***** Records to use *****

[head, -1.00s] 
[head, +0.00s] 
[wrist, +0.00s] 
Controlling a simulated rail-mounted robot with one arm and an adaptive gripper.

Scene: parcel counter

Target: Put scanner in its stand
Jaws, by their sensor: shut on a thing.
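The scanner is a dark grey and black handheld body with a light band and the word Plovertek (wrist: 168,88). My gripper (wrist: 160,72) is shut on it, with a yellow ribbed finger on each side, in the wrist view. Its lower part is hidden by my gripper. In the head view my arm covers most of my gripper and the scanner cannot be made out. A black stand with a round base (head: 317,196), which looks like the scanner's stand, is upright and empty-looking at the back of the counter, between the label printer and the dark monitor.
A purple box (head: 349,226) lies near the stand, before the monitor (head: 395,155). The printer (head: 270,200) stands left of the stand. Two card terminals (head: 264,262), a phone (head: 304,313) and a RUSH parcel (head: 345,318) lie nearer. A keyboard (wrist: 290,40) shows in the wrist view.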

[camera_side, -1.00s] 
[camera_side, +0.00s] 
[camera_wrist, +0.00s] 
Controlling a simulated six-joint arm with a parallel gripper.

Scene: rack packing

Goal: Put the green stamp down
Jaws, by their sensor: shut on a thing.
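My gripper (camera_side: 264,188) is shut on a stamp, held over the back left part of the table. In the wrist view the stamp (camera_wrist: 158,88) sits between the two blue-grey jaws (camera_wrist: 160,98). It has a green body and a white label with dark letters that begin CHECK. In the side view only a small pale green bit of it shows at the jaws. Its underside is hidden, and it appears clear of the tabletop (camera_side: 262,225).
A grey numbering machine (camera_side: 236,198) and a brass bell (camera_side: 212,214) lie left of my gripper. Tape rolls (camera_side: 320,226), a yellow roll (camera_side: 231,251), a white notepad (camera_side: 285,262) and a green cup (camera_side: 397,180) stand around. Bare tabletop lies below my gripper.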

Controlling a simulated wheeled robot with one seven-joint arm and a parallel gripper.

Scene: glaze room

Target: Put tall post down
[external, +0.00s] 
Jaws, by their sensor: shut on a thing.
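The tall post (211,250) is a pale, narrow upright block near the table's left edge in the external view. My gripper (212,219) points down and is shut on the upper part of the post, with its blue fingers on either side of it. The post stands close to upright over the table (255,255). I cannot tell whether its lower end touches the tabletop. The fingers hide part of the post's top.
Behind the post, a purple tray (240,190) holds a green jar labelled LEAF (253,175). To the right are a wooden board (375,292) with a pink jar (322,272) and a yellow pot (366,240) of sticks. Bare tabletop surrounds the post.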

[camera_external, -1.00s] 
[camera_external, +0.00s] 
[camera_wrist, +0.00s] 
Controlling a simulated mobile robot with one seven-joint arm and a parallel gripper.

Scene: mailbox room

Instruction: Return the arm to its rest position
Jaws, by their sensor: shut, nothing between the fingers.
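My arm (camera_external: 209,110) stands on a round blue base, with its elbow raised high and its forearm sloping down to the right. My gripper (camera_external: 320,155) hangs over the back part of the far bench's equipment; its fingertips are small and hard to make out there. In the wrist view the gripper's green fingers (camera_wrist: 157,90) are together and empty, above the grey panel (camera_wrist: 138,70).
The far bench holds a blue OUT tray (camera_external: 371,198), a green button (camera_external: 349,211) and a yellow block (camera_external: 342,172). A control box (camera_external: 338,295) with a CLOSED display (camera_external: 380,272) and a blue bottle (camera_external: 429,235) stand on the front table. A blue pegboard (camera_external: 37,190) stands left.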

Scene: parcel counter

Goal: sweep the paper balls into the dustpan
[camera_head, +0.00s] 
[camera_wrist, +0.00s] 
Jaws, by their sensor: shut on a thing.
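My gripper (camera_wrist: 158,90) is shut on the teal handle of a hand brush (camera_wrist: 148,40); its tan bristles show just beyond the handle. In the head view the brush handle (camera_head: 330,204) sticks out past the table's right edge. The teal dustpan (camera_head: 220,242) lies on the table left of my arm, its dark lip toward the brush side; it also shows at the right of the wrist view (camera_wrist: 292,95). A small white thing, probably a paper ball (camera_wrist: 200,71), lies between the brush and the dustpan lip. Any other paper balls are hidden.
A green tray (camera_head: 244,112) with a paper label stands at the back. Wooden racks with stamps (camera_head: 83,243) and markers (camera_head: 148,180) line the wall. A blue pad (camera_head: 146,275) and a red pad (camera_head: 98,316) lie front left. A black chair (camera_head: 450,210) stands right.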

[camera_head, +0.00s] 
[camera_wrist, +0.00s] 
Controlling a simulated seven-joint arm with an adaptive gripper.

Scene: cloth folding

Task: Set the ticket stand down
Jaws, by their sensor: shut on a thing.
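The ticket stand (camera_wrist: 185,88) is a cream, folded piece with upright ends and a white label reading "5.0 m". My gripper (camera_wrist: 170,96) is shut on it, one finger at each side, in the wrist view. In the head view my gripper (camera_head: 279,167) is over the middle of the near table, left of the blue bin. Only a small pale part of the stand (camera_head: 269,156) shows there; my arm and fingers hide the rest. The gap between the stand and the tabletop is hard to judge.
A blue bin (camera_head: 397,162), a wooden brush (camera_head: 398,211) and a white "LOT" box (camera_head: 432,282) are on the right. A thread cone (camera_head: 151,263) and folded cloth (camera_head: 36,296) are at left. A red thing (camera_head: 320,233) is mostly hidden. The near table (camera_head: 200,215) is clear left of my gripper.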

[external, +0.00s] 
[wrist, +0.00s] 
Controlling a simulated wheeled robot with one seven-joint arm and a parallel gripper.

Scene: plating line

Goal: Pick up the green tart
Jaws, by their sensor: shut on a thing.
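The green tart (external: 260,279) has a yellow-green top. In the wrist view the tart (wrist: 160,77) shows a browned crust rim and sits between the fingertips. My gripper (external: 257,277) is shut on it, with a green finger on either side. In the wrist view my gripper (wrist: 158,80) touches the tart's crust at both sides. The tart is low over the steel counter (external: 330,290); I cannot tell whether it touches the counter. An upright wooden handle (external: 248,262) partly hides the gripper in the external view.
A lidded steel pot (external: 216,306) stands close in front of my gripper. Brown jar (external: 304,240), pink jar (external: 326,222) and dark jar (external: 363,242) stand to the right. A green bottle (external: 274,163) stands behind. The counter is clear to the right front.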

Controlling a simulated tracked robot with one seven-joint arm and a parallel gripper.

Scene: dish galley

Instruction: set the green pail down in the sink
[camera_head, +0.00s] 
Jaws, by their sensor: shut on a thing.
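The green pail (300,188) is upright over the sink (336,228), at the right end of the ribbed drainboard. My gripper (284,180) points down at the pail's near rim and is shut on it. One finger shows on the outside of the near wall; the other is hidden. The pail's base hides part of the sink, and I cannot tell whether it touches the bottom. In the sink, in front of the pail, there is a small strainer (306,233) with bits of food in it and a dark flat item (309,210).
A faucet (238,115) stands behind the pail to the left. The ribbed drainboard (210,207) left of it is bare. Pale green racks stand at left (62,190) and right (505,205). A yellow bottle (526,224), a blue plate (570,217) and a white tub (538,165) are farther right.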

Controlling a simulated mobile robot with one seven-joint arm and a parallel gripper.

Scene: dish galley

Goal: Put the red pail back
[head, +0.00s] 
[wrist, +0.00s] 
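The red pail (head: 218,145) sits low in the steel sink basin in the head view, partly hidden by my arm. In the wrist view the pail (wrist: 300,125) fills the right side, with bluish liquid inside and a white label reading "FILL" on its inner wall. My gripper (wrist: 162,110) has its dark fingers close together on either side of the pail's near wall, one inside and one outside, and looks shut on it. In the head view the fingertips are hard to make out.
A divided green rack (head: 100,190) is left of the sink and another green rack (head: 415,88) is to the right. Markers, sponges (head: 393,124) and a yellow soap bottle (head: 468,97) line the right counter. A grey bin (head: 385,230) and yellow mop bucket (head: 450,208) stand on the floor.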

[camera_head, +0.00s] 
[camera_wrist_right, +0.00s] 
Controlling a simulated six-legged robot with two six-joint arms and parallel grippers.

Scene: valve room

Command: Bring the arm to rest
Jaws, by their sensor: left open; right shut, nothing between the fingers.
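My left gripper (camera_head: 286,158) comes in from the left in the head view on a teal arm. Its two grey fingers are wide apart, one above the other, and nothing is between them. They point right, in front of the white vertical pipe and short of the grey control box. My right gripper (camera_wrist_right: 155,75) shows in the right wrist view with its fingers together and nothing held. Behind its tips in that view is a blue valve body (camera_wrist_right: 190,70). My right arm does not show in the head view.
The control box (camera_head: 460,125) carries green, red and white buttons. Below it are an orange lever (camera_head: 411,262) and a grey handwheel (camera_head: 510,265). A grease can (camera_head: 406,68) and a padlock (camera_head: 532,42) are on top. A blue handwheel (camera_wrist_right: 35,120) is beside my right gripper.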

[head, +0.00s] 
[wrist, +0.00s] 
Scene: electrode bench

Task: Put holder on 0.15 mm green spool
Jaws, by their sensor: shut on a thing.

*****

### Written instruction:
Nothing but the lines from the one with "Scene: rack packing" to the one with "Goal: Put the green stamp down" should be echoed, both of them included, exactly as written.

### The answer:
Scene: rack packing

Goal: Put the green stamp down

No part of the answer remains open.